If he needs the running game, he can hand off to Tiki Barber, who topped his three-year career total of 935 yards with a 1,006-yard season, or Ron Dayne, the NFC's top rookie rusher (770). Or Collins can throw long to wideouts Amani Toomer (78 catches; 1,094 yards) or Ike Hilliard (55; 787).
| QB Comeback, Chapter II |
QB Trent Dilfer (134-of-226, 1,502 yards, 12 touchdown passes, 11 interceptions) joined the Ravens this season after six years with Tampa Bay. After backup duty the first half of the season, he took over following a scoring lull and has built a 9-1 record as Baltimore's starter. One of his main cogs is rookie running back Jamal Lewis, who has rushed for 1,084 yards in his past 10 games (1,364 season total).

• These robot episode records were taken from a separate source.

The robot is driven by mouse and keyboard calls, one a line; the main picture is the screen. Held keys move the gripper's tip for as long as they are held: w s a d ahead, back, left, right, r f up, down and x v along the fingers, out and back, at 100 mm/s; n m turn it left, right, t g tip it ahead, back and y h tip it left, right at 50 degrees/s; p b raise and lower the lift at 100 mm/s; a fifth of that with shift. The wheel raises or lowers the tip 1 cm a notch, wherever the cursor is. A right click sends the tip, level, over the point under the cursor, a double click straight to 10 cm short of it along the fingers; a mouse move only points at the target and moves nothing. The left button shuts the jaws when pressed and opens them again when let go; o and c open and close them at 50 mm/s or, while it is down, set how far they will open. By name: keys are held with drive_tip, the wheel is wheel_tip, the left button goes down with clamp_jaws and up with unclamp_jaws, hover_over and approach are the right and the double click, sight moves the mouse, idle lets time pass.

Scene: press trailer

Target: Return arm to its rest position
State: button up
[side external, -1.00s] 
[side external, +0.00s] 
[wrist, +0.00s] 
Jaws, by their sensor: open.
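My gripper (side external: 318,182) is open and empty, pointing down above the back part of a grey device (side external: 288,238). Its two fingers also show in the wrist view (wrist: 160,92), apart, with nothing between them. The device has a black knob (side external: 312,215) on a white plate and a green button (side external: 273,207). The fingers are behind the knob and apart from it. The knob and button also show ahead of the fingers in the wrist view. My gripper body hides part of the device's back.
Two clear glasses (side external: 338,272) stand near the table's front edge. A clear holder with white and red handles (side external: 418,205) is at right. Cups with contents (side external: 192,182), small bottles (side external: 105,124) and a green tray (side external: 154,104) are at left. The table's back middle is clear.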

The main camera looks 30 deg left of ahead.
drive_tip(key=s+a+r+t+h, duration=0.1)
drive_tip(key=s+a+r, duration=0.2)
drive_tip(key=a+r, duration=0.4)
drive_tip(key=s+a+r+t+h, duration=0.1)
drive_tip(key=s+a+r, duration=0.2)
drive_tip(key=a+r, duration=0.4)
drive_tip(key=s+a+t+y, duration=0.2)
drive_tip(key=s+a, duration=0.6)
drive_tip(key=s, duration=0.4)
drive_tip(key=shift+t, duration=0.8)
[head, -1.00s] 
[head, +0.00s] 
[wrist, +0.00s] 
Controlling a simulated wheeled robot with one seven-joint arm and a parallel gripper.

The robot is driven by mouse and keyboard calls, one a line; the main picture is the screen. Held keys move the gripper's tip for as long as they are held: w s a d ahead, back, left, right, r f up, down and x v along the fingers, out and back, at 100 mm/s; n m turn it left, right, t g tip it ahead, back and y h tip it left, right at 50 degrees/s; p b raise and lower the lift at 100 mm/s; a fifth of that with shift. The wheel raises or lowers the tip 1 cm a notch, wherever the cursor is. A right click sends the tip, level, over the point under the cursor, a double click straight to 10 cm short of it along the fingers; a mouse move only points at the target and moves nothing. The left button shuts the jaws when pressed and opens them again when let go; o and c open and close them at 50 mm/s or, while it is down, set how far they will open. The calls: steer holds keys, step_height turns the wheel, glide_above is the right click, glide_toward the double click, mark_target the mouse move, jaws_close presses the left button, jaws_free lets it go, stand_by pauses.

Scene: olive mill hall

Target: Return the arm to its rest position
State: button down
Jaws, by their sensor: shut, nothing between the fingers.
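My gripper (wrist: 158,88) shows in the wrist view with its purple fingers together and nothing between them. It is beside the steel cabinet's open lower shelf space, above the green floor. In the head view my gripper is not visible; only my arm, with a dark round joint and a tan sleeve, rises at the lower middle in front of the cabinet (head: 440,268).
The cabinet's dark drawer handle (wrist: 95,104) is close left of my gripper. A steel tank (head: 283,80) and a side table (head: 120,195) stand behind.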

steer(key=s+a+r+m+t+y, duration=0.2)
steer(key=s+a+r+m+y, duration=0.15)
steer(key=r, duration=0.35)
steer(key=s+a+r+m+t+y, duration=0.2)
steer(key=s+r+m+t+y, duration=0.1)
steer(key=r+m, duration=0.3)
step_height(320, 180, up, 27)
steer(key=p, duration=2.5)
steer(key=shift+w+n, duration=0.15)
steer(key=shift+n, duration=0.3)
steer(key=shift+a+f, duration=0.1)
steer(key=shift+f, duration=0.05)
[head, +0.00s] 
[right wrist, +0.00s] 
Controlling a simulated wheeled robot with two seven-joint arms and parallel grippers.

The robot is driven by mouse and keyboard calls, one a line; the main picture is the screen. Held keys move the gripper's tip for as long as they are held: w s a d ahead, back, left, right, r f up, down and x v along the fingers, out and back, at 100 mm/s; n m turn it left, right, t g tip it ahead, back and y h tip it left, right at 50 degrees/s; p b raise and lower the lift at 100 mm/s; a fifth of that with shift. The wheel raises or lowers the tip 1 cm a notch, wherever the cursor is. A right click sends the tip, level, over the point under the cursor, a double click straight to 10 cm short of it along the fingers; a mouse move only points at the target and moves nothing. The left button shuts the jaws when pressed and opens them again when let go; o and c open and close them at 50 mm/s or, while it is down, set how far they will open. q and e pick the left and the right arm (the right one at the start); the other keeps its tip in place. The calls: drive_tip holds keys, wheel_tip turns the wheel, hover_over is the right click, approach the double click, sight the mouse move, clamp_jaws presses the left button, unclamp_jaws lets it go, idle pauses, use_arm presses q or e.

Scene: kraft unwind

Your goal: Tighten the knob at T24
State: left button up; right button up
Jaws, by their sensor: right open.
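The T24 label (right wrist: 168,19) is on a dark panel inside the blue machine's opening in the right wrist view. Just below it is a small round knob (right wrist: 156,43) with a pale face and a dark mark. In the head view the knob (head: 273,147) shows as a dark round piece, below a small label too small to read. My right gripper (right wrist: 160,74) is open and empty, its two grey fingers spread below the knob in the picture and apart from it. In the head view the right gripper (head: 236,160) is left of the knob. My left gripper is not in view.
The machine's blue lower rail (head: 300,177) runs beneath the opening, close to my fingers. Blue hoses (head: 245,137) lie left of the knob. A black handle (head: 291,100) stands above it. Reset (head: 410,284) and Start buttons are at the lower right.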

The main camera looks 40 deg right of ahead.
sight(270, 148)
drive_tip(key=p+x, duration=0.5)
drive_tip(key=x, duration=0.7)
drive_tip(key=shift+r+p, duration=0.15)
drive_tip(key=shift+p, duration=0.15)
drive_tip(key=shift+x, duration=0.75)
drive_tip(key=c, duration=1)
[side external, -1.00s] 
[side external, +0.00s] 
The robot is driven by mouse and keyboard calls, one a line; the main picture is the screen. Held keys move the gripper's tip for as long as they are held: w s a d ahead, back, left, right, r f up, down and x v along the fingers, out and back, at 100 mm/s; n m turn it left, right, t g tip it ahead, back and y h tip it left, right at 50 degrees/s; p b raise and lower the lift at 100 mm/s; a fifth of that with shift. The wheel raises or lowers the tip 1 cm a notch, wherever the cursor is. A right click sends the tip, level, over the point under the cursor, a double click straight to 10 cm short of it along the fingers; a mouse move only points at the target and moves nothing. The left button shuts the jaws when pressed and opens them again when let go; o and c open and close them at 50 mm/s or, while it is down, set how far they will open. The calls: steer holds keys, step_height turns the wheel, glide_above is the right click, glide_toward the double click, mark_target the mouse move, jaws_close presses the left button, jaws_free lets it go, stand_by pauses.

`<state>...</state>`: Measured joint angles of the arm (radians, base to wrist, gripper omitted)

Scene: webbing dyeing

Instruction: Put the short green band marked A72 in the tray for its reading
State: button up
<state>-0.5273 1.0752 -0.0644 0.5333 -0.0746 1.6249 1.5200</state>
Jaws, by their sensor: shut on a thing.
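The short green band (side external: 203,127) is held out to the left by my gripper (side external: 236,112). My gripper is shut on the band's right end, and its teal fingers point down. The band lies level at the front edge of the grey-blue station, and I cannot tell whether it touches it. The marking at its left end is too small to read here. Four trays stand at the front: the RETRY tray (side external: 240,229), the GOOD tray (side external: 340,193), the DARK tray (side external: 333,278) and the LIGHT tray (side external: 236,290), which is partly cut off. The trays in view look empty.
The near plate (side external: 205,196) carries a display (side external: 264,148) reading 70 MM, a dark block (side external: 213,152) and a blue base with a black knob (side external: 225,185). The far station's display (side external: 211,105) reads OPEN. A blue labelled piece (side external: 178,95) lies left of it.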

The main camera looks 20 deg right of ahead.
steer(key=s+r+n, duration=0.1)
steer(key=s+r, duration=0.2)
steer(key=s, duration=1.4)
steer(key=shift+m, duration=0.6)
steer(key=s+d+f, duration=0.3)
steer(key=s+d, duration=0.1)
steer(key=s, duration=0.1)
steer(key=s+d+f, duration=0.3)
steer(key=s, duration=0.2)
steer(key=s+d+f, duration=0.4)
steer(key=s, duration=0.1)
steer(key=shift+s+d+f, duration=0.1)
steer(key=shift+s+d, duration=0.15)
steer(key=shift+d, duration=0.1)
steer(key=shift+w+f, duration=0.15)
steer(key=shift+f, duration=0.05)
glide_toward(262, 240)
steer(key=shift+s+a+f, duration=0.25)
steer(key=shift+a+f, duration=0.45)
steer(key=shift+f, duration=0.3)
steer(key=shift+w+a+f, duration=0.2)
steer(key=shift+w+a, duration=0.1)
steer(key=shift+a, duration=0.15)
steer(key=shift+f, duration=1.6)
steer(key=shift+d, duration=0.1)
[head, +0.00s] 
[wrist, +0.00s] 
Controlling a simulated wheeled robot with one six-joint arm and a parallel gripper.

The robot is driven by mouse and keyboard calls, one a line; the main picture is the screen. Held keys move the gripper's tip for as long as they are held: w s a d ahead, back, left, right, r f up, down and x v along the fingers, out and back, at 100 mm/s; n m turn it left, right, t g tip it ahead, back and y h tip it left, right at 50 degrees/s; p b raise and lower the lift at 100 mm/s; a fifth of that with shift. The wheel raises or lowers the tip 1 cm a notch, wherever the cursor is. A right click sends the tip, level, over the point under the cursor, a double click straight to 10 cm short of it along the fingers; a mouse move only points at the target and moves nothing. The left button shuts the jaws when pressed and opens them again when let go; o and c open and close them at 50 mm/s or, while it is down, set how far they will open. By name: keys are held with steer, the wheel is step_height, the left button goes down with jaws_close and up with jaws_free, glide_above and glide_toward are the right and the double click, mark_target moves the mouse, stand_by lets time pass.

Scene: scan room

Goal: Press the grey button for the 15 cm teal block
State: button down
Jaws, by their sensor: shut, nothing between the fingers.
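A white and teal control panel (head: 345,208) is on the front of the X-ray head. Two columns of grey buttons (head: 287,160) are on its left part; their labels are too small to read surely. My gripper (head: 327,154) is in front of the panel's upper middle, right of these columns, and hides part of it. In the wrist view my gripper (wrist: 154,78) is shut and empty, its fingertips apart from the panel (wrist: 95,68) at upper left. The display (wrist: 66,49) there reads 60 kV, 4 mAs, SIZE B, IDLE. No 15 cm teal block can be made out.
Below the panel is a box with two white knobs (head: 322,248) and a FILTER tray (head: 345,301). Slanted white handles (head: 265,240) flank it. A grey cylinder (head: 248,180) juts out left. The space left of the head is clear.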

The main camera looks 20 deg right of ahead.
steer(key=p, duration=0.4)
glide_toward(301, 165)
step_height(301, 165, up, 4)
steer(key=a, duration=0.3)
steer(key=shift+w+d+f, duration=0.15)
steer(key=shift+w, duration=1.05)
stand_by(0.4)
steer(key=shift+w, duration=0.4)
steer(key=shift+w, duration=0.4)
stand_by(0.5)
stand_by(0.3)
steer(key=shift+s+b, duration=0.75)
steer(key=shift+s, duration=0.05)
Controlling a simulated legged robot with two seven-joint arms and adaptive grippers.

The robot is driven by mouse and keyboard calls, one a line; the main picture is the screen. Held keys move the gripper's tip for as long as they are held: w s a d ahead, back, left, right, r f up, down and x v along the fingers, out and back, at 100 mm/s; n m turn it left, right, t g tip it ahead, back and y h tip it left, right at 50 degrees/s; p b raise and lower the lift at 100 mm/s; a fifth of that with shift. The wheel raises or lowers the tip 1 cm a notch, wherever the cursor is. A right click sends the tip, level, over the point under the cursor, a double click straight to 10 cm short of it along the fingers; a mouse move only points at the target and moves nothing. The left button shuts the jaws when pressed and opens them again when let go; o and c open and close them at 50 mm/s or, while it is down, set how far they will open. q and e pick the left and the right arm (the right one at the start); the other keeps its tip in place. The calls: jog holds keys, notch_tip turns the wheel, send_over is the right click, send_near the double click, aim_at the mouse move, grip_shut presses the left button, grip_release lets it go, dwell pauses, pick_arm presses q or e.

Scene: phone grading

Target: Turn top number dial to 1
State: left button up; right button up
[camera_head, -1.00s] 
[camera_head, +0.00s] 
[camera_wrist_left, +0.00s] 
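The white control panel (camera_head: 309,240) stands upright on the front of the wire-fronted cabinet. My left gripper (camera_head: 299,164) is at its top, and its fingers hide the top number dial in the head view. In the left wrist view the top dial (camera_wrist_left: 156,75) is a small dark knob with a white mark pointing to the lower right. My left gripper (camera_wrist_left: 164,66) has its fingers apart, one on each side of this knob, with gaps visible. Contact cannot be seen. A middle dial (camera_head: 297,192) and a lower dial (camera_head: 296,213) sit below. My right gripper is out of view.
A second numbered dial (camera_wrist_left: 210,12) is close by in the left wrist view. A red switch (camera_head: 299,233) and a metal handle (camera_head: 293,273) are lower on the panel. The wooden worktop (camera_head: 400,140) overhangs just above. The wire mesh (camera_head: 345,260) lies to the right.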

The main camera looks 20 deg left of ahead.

| Flattery -- Keith Washington blocked a field-goal attempt and Anthony Mitchell returned it 90 yards for the go-ahead score, then Ray Lewis returned an interception 50 yards for the clinching TD in the Ravens' divisional-round victory against Tennessee. If the adage "defense wins championships" holds true, certainly Baltimore must be considered the odds-on favorite -- with special teams' play an added bonus -- for a trip to Tampa. |
| Flag -- The Raiders' most fanatical, loyal fans didn't take kindly to the team's influx of supporters now that Oakland is headed to the AFC Championship Game. One large sign in the north parking lot read "Welcome Bandwagon Fans!" above a drawing of a mildly obscene gesture. Hey, it's not that the fans are "bandwagoneers" -- it's because lost in the shuffle is whether the Raiders play in Oakland, or L.A. ... oh, right, they're back in Oakland.
| The good news for Oakland (8-1 as the host team this season): The home club has won four of the past eight AFC championships. The bad news for the Raiders: The visiting club has won four of the past eight AFC championships -- and the Ravens were 7-2 on the road this season. The Raiders ranked second in AFC with 29.9 points per game, while Baltimore ranked first in NFL with 10.3 points allowed per game.
| Minnesota's Daunte Culpepper (23 years, 351 days) will be the fifth-youngest QB to start a conference championship game. The youngest four and how they fared: Shaun King (Tampa Bay, 1999 -- lost to St. Louis), Bernie Kosar (Cleveland, '86 -- lost to Denver), Dan Marion (Miami, '84 -- beat Pittsburgh) and Pat Haden (L.A. Rams, '76 -- lost to Minnesota).
| Minnesota at New York (12:30 p.m. EST) -- We all know about Minnesota's potent offense. Blah, blah, blah. And we all know about New York's aggressive defense. Yada, yada, yada. The difference in this game will be the Giants' offense moving at will against the Vikings' defense, which is akin to a sieve. These aren't the patchwork Saints, so post the storm warnings in the Meadowlands: "Thunder and Lightning" strikes.
| New Orleans at Minnesota (4:05 p.m. EST) -- If there is anyone who doesn't enjoy watching Oakland third-year head coach Jon Gruden, speak up and face the Raider Nation. Any of Gruden's sideline rants are better -- and funnier -- than NFL Films' clip of George Allen dancing a locker-room jig. That said, Gruden is a top-flight coach, whose head-to-head battle of wits against Baltimore's Brian Billick will make Super Bowl XXXV anticlimactic. |
|Stock tip: It has been estimated that 14,500 tons of chips and 4,000 tons of popcorn are eaten on Super Bowl Sunday.